Within our metaphorical tokamak, these easily identified activities are further decomposed into messaging, context, and community elements. Then each of these three elements are presented in terms of specific functions and activities. What we have is a conceptual frame and a number of specific “spheres” in our organizational plasma.
The importance of this approach to me is that I have a way to explain what behind-the-firewall search must do to move from a marginalizes function to a mainstream application. I think such companies as Autonomy, Endeca, and Fast Search & Transfer are on the right track. Autonomy offers its Pan-Enterprise IDOL platform, Endeca provides Information Access which encompasses search and business intelligence, and Fast Search has its ESP or enterprise search platform. Each of these companies knows that key word search is simply not a growth business. A broader positioning is necessary.
We can see that search at a primitive level operates as one enabling component. Another use of search is as a digital electronic in the crucial context cluster. With 20 “spheres”, search is 10 percent of the solution, problem, and opportunity. Ninety percent of what users mean when asked about search comes from one of the other spheres.
As I stated in Tokamak Part 1, this is an old diagram–more than five years old.

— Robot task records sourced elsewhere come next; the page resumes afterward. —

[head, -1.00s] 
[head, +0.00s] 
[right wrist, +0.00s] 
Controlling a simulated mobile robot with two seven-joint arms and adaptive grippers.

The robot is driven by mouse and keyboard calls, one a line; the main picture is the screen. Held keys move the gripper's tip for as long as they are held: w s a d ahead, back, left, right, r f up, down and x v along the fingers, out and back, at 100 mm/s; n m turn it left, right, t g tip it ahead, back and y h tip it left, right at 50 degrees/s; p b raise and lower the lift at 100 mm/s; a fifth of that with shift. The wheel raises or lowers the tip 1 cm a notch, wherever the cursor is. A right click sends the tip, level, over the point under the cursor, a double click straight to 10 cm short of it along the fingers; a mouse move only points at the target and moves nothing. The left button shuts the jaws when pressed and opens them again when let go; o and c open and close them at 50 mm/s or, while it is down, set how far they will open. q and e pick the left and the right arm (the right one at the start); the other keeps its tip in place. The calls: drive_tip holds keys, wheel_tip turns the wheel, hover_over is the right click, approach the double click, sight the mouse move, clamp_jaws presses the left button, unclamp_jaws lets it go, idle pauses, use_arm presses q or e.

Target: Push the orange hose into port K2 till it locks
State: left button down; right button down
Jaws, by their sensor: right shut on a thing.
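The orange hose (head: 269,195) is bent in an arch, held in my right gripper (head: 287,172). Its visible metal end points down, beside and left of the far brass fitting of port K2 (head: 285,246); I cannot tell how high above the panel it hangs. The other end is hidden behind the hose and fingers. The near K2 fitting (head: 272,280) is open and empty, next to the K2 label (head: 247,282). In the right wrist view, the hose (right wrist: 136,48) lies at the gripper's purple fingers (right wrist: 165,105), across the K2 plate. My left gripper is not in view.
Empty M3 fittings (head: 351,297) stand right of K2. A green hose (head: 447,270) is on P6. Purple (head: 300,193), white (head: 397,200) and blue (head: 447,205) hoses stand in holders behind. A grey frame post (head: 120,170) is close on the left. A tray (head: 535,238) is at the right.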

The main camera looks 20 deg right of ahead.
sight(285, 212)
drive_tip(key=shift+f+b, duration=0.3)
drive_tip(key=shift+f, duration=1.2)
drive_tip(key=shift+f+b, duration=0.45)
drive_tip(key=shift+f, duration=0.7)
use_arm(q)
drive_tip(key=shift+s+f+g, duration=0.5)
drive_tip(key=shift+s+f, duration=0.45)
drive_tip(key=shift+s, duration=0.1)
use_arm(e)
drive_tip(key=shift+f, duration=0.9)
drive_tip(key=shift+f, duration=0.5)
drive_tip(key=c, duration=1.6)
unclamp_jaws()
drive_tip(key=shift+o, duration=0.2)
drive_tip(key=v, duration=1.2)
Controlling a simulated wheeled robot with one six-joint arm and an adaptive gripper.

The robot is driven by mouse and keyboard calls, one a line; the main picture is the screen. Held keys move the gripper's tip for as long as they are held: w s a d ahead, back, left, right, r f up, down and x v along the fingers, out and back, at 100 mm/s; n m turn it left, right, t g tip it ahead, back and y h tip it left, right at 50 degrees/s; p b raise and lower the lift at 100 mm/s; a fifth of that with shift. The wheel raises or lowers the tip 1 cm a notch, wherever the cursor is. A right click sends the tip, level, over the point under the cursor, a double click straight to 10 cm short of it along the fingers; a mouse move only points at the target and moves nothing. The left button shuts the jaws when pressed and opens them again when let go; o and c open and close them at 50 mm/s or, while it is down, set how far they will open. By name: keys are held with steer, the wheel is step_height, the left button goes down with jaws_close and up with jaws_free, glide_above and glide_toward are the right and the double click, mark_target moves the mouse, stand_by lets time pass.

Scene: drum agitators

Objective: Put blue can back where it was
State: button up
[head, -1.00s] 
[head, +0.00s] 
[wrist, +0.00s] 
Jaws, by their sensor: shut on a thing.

I have a more up-to-date version, but this first cut helps me communicate what search means. We can take these 20 spheres and use it as a check list to identify strengths and weaknesses of vendors, we can use the spheres (updated, of course) to compare and contrast vendors. I used a version of these “spheres” in Beyond Search to create a map of the six emerging sectors in the content processing market.
My thought is that you might use this type of vocabulary in thinking about search. I would be interested in suggestions about how to improve these categories. The one idea to carry away from the three tokamak essays is that search is clearly “beyond search”.